● What you are asked to do
Copy each line below that includes "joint".

● Dataset section
-- Begin --
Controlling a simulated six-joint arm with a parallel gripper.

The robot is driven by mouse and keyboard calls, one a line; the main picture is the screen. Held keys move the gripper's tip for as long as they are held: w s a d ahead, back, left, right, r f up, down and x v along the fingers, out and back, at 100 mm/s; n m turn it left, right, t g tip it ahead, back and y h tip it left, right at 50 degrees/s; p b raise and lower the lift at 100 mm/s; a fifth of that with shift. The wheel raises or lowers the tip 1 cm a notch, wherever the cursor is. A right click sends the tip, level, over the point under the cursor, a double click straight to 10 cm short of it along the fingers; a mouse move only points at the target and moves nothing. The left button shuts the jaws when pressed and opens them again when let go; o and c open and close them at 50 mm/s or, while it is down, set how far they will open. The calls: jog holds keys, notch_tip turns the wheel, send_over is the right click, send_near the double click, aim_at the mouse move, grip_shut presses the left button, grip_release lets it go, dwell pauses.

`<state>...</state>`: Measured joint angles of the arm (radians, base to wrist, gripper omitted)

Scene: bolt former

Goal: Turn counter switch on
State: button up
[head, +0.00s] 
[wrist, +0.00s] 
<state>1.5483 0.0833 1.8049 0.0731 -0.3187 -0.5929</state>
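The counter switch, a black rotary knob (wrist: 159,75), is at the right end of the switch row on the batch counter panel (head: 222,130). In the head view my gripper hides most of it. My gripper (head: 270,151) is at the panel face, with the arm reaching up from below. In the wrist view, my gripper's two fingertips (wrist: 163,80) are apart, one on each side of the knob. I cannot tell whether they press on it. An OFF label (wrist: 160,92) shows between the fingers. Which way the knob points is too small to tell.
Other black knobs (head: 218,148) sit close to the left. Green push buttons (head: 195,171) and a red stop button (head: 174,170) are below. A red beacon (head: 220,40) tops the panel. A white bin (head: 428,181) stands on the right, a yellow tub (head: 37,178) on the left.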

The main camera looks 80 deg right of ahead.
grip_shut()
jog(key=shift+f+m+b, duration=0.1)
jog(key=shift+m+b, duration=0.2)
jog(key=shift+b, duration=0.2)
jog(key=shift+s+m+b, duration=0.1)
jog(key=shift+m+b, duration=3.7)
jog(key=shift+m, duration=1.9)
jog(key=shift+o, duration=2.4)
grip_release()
-- End --
● Output
Controlling a simulated six-joint arm with a parallel gripper.
`<state>...</state>`: Measured joint angles of the arm (radians, base to wrist, gripper omitted)

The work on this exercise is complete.